Skenario Isra Mi’raj dan Tafsir Fisik ...
“Maha Suci Allah, yang telah memperjalankan hamba-Nya pada suatu malam
dari Masjidil Haram ke Masjidil Aqsha yang telah diberkahi sekelilingnya
oleh Allah agar Kami perhatikan kepadanya sebagian dari tanda-tanda
(kekuasaan) Kami. Sesungguhnya Dia adalah Maha Mendengar lagi Maha
Melihat” (QS Al Isra:1).
Dalam ayat in, Allah sudah menjelaskan
skenario perjalanan Isra Mi’raj Nabi Muhammad. Sehingga dengan
berpatokan pada ayat ini, kita bisa memperoleh pemahaman yang sangat
memadai tentang mukjizat Isra dan Mi’raj tersebut.
Dalam
tinjauan Agus Mustofa (2006:11), setidak-tidaknya ada delapan kata kunci
yang menjadi catatan penting dan menuntut pemahaman kita menembus
batas-batas langit untuk menafsir perjalanan kontroversial ini. Baiklah,
jika kita mencoba untuk menguraikan makna kata-kata tersebut, maka akan
menjadi seperti ini:
Catatan pertama, terdapat pada akata
Subhanallah, Maha Suci Allah. Hal ini mengisyaratkan bahwa persitiwa ini
sangat luar biasa. Saking spesialnya kejadian ini, Allah sendiri memuji
diri-Nya dengan ucapan Subhanallah. Barangkali inilah salah satu bukti
bahwa Allah adalah Maha dari segala Maha. Maha tanpa batasan ruang,
waktu, bahkan massa. Sehingga lanjut Quraish Shihab (1992:338),
peristiwa ini membuktikan bahwa ‘ilm dan qudrat Tuhan meliputi dan
menjangkau, bahkan mengatasi segala yang finite (terbatas) dan infinite
(tak terbatas) tanpa terbatas ruang dan waktu.
Catatan kedua,
adalah dalam kata asraa, yang telah memperjalankan. Ini berarti bahwa
perjalanan Isra Mi’raj bukan atas kehendak Rasulullah, melainkan
kehendak Allah. Dengan kata lain, kita juga memperoleh ‘bocoran’ bahwa
Rasul tidak akan sanggup melakukan perjalanan itu atas kehendaknya
sendiri. Saking dahsyatnya perjalanan ini, jangankan manusia biasa,
Rasul sekali pun tidak akan bisa tanpa diperjalankan oleh Allah.
Oleh karena itu lanjut Agus (2006:15), Allah lantas mengutus malaikat
Jibril untuk membawa Nabi melanglang ‘ruang’ dan ‘waktu’ didalam alam
semesta ciptaan Allah.
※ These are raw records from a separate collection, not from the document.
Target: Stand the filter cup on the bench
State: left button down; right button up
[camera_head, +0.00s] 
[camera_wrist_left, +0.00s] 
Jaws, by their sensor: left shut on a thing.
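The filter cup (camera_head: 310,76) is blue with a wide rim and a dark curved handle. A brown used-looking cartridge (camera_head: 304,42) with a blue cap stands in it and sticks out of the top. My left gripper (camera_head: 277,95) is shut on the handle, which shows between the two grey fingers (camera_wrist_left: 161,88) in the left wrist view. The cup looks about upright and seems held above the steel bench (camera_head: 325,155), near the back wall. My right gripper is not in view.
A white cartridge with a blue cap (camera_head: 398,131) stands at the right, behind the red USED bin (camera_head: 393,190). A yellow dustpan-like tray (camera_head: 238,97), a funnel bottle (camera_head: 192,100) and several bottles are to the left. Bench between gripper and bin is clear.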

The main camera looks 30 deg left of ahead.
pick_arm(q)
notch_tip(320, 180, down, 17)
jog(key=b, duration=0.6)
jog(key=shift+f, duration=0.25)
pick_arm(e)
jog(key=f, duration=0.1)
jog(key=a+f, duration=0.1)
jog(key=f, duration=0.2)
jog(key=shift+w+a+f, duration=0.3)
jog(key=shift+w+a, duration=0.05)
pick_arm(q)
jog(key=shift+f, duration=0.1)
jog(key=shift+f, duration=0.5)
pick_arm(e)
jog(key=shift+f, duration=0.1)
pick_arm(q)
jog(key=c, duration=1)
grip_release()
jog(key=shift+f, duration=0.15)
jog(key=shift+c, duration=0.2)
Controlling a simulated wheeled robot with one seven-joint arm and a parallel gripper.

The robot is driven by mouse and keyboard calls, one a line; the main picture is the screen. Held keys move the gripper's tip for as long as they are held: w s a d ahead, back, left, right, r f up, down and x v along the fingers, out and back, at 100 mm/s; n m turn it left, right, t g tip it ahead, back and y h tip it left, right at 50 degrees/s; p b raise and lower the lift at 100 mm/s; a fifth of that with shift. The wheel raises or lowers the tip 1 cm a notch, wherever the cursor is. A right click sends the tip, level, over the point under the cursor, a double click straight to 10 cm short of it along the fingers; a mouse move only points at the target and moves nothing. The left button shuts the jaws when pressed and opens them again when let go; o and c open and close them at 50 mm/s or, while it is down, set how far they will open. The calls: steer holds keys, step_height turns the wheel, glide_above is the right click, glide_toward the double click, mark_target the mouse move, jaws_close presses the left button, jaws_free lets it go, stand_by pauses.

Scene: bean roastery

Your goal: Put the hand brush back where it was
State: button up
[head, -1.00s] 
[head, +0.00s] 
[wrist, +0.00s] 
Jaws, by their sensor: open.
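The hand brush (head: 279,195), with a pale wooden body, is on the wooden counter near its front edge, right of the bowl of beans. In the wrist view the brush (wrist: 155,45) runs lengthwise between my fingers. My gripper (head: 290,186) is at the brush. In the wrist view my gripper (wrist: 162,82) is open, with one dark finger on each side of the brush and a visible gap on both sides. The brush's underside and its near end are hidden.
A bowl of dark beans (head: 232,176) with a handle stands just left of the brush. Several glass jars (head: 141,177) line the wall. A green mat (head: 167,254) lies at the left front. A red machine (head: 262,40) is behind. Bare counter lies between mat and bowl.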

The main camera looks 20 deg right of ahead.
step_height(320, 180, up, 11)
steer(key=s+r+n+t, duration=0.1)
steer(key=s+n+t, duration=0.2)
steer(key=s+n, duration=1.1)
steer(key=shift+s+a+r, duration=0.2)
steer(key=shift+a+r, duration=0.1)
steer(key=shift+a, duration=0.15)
Mengapa Jibril? Sebab Jibril merupakan makhluk
dari langit ke tujuh yang berbadan cahaya. Dengan badan cahayanya itu,
Jibril bisa membawa Rasulullah melintasi dimensi-dimensi yang tak kasat
mata.
Pembuktian menurut ilmu Fisika lanjut Mudhary (1996;28),
bahwa eter menjadi zat pembawa sekaligus pelantara daya elektromagnetik.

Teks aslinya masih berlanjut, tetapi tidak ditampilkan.